By Tonya Andris
Inside The Pew
We’ve all been taught not to read another person’s diary.
In the case of author Chaka Heinze, reading someone else’s diary is the premise for an inspirational romance novel about two young college students. The pair’s quest for earthly love and spiritual love unfolds through Heinze’s epistolary writing.
Published through Christian book publisher Athanatos Publishing Group, Under A Withering Sun ($14.95 USD, Athanatos Publishing Group) introduces readers to Regina Leeman, who struggles emotionally after the sudden death of her parents and twin sister.
To mask her pain, Regina volunteers to teach a creative writing class to young teens at the “Wreck” for the summer. Her good intentions are tossed in a tailspin when she develops feelings for a handsome, yet persistent, basketball player, Damion Martin. Among her struggles, she feels guilty for falling in love while on the four-week volunteer project. The challenge Regina consistently encounters is her inability to appear complete to others. She feels she needs to be complete for God to love her. She believes Damion shouldn’t have feelings for a young woman like her because she has “issues.”
Heinze daringly challenges readers to see the quest for God through the eyes of a backslider and a doubter of Jesus Christ. In fact, the best part of Heinze’s spiritual novel is that it is not sugar coated. As the novel progresses, the reader sees the bumpy progression of the characters’ quest for Him. At one moment, Regina discloses, “At one time I’d lived among the faithful, but life had conspired to carry me far off the path. Now I existed in a kind of spiritual limbo.”
Heinze’s presentation of Regina’s story fits well with the mystery and congruency of the novel.
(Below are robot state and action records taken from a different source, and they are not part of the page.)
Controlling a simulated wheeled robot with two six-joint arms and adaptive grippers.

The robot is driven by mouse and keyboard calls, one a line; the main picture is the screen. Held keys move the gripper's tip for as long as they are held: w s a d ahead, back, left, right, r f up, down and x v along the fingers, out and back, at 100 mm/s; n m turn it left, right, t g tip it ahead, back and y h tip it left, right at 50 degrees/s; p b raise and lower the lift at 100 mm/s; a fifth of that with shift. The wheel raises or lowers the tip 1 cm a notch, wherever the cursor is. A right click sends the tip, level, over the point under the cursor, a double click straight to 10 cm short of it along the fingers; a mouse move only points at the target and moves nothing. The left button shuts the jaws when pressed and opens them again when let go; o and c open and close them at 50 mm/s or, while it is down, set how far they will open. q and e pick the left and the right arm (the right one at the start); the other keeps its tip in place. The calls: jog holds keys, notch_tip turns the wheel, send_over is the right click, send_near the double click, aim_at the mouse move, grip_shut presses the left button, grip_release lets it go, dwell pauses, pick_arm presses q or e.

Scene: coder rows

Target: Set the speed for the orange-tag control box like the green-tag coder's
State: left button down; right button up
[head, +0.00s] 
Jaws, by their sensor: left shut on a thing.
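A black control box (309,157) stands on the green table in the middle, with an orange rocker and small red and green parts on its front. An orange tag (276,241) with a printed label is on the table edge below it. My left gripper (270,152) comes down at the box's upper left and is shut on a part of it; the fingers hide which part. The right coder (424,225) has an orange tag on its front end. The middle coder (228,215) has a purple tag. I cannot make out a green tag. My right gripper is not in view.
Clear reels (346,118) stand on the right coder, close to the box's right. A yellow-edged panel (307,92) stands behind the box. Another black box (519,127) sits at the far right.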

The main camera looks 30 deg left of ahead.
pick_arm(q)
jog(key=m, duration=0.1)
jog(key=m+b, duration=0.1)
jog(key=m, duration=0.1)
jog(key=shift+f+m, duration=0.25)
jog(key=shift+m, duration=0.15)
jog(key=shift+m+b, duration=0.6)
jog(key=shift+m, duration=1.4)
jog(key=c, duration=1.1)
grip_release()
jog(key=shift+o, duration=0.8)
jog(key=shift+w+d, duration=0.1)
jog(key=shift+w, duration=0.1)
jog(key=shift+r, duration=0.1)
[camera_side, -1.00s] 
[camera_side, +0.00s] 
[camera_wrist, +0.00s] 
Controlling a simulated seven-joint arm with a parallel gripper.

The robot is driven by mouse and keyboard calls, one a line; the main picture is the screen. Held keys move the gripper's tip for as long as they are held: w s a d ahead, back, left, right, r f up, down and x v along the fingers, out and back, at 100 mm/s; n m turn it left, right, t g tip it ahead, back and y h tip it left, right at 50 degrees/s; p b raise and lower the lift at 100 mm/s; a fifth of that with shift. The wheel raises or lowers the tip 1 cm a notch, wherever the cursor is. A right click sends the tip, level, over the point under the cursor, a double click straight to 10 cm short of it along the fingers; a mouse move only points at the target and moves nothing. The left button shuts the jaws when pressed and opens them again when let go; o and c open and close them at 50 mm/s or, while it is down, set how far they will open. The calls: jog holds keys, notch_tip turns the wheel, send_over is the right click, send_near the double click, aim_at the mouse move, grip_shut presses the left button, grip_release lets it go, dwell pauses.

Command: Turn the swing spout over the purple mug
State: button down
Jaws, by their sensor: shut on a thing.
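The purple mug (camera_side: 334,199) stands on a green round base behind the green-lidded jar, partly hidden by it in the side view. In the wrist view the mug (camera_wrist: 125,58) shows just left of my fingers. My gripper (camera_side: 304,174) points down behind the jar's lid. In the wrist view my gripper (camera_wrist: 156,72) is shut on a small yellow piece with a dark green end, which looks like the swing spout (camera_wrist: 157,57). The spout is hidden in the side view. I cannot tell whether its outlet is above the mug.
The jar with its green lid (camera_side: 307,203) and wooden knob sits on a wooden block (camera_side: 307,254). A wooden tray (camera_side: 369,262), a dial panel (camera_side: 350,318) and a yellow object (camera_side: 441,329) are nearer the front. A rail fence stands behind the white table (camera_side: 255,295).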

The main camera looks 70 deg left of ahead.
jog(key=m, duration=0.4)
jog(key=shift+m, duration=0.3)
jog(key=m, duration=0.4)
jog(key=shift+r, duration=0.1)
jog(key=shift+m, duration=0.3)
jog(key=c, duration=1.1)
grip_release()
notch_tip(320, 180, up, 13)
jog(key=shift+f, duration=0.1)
Furthermore, Regina’s triumphs and struggles become realistic in the mind of the reader and the journal entries lend credibility to the narrator. This writing style is featured in many novels, including The Color Purple by Alice Walker and Bridget Jones’ Dairy by Helen Fielding. The author’s talent for writing shines in her use of a lesser-known narrative choice.
Under A Withering Sun is Heinze’s first full-length novel. As a side note, the novel is also available on eBook (Nook and Kindle) for $4.95.
Always a writer at heart, Heinze dabbled in poetry and storytelling from an early age. While attending the University of Nebraska in Lincoln, she penned a column for the college newspaper and was recognized for abilities to write short stories in a contest sponsored by the university. She also received a JD from the University Of Nebraska College Of Law.